The tasks were: read the story alone and fill in the information about memoir on the organizer. Then when all in the group are done, talk about it. Then make a chart to teach this memoir to the class. I reminded the groups that they are the only ones in the room that read this memoir so they need to first tell what it is about, show HOW the author structured the memoir, annotate the story on the chart with evidence of essay / story elements and then at the bottom of the chart state a lesson or big idea learned. I took our work form Wed and made a chart of Eleven to help them see what they needed to produce.
Then they got to work!! It was very quiet at first with all the reading. I went from table to table checking in, defining words, clarifying parts. Once all were done reading, they started discussing what it was about and the structures. Again, I circulated and guided them to think about structures. I also pointed out to some groups to be sure to teach ___, as their memoir is the only one like that. For example, Jon Sciezka's was the only humorous one so I reminded them to point that out when they taught the class. I asked Ralph Fletcher's group about the jellyfish part and why that was there. When they explained, he was comparing, I reminded that group to be sure they teach that to the class as that is a craft move in memoir we might want to try when we write out memoir. As class ended on Thursday, all had finished reading and were discussing and the two shorter story groups were beginning to make their charts. Friday, they arrived and got right back to work! ALL finished and most had time to read a picture book, too.

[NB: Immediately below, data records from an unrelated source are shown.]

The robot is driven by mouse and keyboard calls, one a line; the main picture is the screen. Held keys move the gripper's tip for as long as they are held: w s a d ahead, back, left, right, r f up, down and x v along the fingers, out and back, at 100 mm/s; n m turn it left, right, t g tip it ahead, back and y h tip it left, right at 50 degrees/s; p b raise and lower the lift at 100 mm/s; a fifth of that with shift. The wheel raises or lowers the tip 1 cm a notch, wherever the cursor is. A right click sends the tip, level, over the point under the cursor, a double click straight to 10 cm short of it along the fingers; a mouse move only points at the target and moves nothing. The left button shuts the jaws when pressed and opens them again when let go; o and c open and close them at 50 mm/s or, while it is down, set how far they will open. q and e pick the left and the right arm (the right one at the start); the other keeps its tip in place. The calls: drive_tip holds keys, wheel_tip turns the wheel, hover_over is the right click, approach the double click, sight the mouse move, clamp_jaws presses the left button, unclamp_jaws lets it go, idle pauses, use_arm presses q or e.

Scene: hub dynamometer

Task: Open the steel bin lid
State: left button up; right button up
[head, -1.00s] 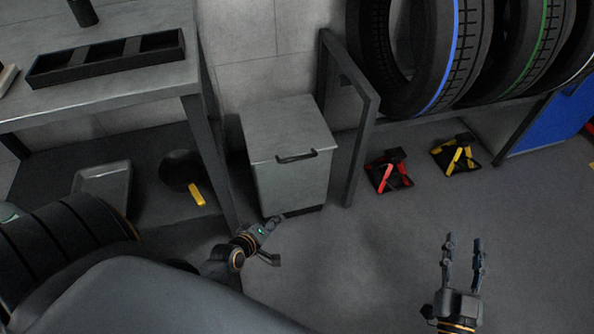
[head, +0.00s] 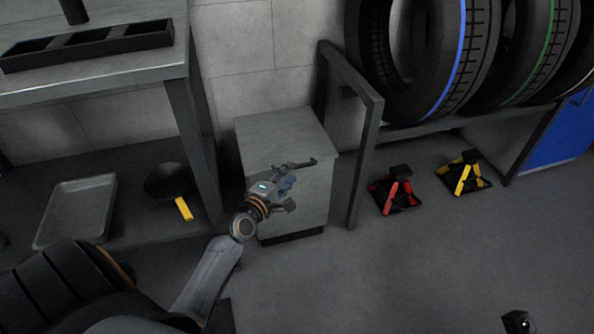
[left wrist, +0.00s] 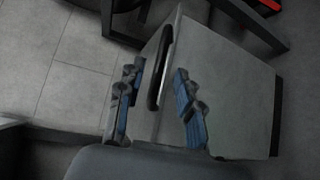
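The steel bin (head: 297,205) stands on the floor beside the workbench leg, with its flat grey lid (head: 280,135) shut. A dark bar handle (head: 312,163) runs along the lid's front edge. My left gripper (head: 292,180) is at the bin's front, close to the handle, and hides part of it. In the left wrist view, the two blue-padded fingers (left wrist: 157,98) are apart, with the handle (left wrist: 160,68) between them and slightly ahead; I see no finger pressed on it. My right gripper's fingers are not in view; a small dark part shows at the bottom right.
A dark metal frame (head: 365,150) of the tyre rack stands just right of the bin. The workbench (head: 185,60) is at left, with a tray (head: 75,210) and a pan (head: 168,182) below. Red (head: 395,193) and yellow (head: 463,175) stands sit right. Floor in front is open.

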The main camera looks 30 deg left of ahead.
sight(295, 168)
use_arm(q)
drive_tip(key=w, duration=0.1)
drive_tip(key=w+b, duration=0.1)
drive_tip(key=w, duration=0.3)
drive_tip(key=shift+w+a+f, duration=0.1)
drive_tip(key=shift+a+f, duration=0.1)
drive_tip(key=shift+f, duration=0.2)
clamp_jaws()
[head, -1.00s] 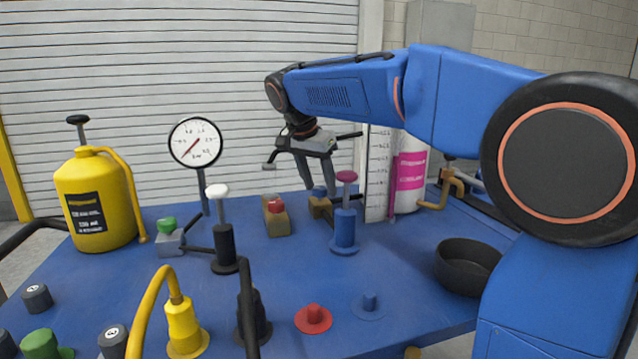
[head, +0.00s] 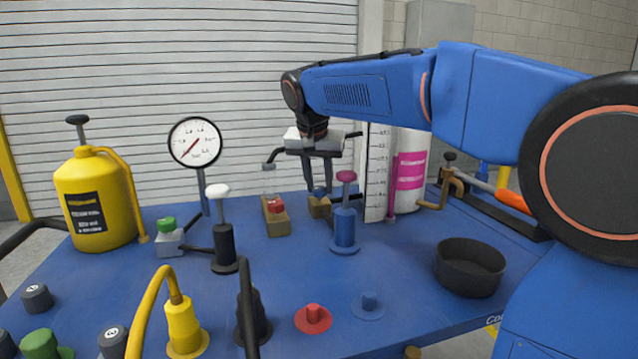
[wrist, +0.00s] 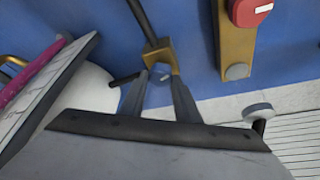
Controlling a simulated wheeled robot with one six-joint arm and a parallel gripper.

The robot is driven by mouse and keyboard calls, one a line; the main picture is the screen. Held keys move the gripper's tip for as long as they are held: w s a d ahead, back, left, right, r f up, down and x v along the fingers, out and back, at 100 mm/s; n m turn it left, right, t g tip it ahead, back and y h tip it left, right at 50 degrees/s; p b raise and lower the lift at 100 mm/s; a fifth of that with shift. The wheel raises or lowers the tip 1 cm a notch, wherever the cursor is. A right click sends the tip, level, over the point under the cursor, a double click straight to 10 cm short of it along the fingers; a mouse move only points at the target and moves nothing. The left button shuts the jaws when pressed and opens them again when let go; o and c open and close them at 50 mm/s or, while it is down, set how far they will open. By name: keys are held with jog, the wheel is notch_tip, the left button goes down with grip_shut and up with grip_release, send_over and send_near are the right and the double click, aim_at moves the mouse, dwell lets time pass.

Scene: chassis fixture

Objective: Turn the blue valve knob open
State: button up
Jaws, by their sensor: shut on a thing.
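The blue valve knob (head: 319,191) sits on a small brass valve body (head: 318,208) towards the back of the blue table. My gripper (head: 319,184) points down over it, with one finger on each side of the knob. In the wrist view my gripper (wrist: 160,78) has its fingertips close against the brass valve body (wrist: 158,50). The gripper is shut on the knob, which is mostly hidden between the fingers there. A black pipe runs from the valve body.
A brass block with a red button (head: 276,207) stands just left of the valve. A blue post with a magenta knob (head: 345,215) stands close in front on the right. A white scale board (head: 377,180) and a white cylinder (head: 411,170) are to the right.

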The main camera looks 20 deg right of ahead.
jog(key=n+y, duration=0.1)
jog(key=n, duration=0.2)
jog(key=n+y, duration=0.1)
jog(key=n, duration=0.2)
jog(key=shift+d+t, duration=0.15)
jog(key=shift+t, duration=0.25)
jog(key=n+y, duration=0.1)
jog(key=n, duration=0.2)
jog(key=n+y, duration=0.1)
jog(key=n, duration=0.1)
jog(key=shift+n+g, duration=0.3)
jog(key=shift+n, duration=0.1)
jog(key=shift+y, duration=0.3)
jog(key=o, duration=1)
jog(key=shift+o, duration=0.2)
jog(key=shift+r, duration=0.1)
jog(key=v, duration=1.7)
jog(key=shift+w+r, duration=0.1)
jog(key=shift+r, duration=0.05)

On Monday, I plan to have each group share information about their memoir using their chart. Then all in the room will have read Eleven and another memoir, listened to info about 4 more memoirs and may have read another picture book. Then as a class, we will co-construct the definition of memoir. With so many mentor texts of memoir fresh in our mind, I feel we will confidently write and try some memoir craft moves we learned about. Then on Tuesday, we will begin generating memoir ideas in our writers notebook! So far, I am enjoying this Memoir Unit!